___ RECORDED INFORMATION ___
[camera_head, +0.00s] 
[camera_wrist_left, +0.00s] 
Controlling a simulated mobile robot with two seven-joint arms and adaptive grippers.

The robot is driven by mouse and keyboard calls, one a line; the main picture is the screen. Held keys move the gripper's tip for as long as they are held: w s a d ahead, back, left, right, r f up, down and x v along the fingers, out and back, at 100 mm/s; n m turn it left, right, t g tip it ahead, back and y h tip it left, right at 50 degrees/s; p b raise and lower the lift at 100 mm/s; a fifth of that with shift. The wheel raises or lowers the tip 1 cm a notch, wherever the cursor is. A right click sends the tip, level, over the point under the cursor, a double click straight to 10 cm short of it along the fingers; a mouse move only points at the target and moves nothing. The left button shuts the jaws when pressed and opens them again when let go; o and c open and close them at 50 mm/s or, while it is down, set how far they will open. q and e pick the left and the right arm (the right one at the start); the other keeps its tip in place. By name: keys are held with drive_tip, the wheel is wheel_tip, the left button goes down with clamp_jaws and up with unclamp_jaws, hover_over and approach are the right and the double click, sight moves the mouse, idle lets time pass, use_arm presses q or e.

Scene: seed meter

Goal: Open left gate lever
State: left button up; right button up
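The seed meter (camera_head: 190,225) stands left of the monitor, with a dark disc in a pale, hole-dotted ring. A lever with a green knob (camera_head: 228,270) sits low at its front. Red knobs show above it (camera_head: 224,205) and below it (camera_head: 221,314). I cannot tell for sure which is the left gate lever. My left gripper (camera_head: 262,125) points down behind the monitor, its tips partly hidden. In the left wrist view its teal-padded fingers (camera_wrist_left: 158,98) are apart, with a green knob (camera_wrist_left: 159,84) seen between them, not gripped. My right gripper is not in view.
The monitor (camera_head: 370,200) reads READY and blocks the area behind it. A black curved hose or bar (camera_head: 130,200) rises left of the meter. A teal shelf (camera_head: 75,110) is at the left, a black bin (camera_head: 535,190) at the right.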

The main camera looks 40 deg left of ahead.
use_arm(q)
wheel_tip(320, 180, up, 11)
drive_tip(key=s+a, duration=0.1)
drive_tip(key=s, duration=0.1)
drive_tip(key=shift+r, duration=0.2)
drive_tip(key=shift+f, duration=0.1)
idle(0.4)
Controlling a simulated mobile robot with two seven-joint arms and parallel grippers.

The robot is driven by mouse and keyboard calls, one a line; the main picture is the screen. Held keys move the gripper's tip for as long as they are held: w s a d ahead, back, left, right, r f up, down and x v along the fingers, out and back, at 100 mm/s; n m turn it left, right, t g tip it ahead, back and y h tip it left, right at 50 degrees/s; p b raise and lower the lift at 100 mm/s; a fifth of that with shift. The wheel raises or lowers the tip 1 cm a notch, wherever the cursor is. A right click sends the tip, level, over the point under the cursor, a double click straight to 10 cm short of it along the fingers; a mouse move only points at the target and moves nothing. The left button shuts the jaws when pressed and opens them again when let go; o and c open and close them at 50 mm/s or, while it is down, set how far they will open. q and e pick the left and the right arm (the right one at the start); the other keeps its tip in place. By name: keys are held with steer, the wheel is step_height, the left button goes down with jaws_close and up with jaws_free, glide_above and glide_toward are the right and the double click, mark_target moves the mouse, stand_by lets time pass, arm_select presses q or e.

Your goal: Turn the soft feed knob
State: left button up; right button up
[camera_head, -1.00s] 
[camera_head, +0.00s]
___
## WHAT IS BEING ASKED
Please copy exactly the lines from the first line of the records above through the line containing "and adaptive grippers.", including both, and nothing more.

## COMPLETE ANSWER
[camera_head, +0.00s] 
[camera_wrist_left, +0.00s] 
Controlling a simulated mobile robot with two seven-joint arms and adaptive grippers.

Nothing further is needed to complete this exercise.